«Вернуться к либеральной демократизации, обладая тяжко доставшейся нам мудростью ошибок посткоммунистического транзита»

Революция 1991 года совпала с глобальной третьей волной демократизации — транснациональным международным явлением, которое началось в середине 1970-х годов и привело к усилению демократических институтов, практик и ценностей во всем мире. Это было связано и с закреплением либерально-демократического воображения: стало естественным признавать за гражданами неотъемлемые права, в т. ч. право контролировать элиты с помощью выборов, а также разделять власть на отдельные ветви и уровни. 

Эта волна продлилась до 2008-2010 годов, когда стало очевидно, что созданные полстолетия назад демократические институты уже не обеспечивают надлежащего управления и удовлетворения запросов своих граждан. На смену ей пришло то, что все больше исследований называют «третьей волной автократизации». 

Постсоветский политический опыт — это некое «скольжение» на двух волнах, демократической и автократической.

График 1. Демократические волны ХХ – ХХI вв. Источник: https://doi.org/10.1080/13510347.2018.1542430

График 1 показывает и общую тенденцию (нижняя линия), и развитие демократии по трем ключевым показателям демократизации: электоральной, либеральной и партиципативной. Электоральный показатель демонстрирует то, как распространялся и усиливал свое действие институт выборов — и для смены элит, и для смены политик.
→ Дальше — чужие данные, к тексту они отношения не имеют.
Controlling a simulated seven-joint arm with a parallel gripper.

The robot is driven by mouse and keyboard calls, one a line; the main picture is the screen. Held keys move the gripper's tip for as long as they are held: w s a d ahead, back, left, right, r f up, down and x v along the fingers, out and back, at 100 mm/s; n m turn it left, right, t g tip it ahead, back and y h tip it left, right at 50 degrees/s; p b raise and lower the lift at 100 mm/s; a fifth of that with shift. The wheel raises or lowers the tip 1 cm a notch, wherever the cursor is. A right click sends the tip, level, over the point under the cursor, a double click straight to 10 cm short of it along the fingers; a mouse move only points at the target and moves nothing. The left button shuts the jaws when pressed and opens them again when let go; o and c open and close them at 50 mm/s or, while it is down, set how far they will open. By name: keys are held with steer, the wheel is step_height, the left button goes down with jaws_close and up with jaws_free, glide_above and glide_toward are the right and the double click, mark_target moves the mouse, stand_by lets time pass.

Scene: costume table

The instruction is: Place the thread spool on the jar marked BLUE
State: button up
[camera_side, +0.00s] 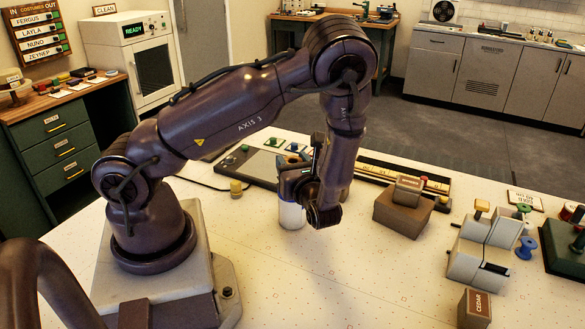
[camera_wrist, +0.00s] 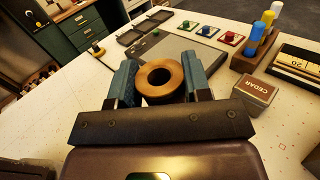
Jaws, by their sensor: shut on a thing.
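My gripper (camera_wrist: 160,82) has its blue-grey fingers closed on a round brown ring-topped piece with a dark central hole, which looks like the thread spool (camera_wrist: 147,88). In the side view my gripper (camera_side: 298,190) points down over the table, with a white cylinder (camera_side: 291,215) just below it. This is probably the spool's body; I cannot tell whether it touches the table. No jar with a readable BLUE mark shows.
A grey flat panel (camera_wrist: 167,53) lies beyond my gripper. A brown box (camera_side: 402,211) and a pale stand (camera_side: 482,258) are farther right. The front middle table is clear.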

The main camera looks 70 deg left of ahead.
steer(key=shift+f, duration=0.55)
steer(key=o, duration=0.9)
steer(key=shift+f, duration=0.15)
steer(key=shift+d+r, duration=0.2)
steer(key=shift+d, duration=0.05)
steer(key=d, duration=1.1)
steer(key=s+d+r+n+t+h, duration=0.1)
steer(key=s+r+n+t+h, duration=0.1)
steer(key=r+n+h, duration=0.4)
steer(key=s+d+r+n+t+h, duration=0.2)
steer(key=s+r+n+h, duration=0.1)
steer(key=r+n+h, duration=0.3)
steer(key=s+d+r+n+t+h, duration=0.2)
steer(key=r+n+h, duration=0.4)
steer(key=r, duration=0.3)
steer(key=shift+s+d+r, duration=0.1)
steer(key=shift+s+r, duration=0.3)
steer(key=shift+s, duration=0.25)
Либеральный показатель демонстрирует влияние гражданских прав и свобод на ограничение своеволия элит, на изменение самой логики политической администрации. В свою очередь, показатель участия указывает на то, как граждане постоянно (а не только в моменты выборов) участвуют в принятии решений. 

Постсоветский политический опыт — это некое «скольжение» на двух волнах, демократической и автократической

На графике можно проследить, что первая волна демократизации, происходившая в начале ХХ века, касалась в основном электоральных систем. Однако после потрясений Первой мировой войны, распада империй, революций и возникновения национальных государств, в политике начинают участвовать бедные и женщины. И после Второй мировой войны происходит второй рывок: повышается значимость выборов, а за ними подтягиваются и правовые системы, и институты участия. Наконец, третья волна оказалась растянутой во времени. Она началась с того момента, когда две мировых системы достигли определенного равновесия и совпала с началом Хельсинкского процесса, а ее пик был связан именно с падением Советского Союза и Восточного блока.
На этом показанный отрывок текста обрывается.